## GIVEN INSTRUCTION
Please return nothing but the lines between the line holding "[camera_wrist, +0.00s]" and the line holding "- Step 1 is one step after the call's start", both ends included, without the pictures.

## DATA
┌────────

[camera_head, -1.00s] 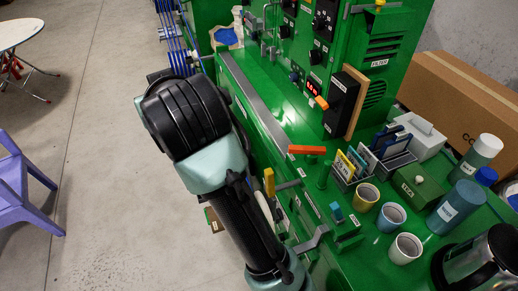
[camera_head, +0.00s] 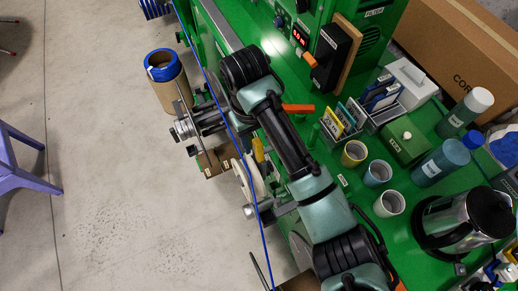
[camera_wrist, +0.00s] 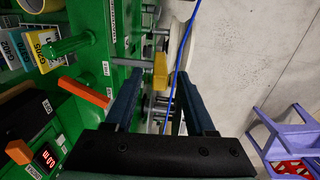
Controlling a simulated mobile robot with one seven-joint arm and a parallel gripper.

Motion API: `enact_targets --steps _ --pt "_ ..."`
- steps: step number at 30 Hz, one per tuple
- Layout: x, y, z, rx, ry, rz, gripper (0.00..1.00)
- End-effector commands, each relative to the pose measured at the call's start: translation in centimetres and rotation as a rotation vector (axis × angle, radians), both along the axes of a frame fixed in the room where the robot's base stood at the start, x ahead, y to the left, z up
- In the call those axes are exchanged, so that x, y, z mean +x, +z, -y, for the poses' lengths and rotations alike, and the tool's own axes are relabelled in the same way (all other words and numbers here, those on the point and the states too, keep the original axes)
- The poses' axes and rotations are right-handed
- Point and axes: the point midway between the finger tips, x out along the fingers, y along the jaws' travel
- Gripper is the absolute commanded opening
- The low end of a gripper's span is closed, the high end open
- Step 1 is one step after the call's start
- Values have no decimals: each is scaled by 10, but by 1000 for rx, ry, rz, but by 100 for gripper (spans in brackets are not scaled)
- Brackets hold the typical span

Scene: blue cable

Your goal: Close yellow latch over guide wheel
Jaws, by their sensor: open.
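The yellow latch (camera_head: 258,150) is a small yellow bar on the green machine's side, just right of the pale guide wheel (camera_head: 242,176). It looks raised and off the wheel. In the wrist view the latch (camera_wrist: 161,70) shows ahead, between the fingertips in the picture, with the wheel (camera_wrist: 177,28) beyond it. The blue cable (camera_head: 263,235) runs taut past the wheel; in the wrist view the cable (camera_wrist: 184,52) passes right of the latch. My gripper (camera_wrist: 160,76) is open and empty. I cannot tell whether a finger touches the latch; my arm partly hides this in the head view.
An orange handle (camera_head: 298,108) sticks out near my arm. Cups (camera_head: 355,153), bottles and a coffee pot (camera_head: 470,220) crowd the green top.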

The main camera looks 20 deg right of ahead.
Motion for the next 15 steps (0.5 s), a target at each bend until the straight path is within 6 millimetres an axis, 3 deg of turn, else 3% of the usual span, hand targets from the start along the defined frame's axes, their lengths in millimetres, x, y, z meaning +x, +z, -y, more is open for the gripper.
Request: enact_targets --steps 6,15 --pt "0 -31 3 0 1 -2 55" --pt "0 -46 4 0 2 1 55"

└────────

## WORKED ANSWER
[camera_wrist, +0.00s] 
Controlling a simulated mobile robot with one seven-joint arm and a parallel gripper.

Motion API: `enact_targets --steps _ --pt "_ ..."`
- steps: step number at 30 Hz, one per tuple
- Layout: x, y, z, rx, ry, rz, gripper (0.00..1.00)
- End-effector commands, each relative to the pose measured at the call's start: translation in centimetres and rotation as a rotation vector (axis × angle, radians), both along the axes of a frame fixed in the room where the robot's base stood at the start, x ahead, y to the left, z up
- In the call those axes are exchanged, so that x, y, z mean +x, +z, -y, for the poses' lengths and rotations alike, and the tool's own axes are relabelled in the same way (all other words and numbers here, those on the point and the states too, keep the original axes)
- The poses' axes and rotations are right-handed
- Point and axes: the point midway between the finger tips, x out along the fingers, y along the jaws' travel
- Gripper is the absolute commanded opening
- The low end of a gripper's span is closed, the high end open
- Step 1 is one step after the call's start

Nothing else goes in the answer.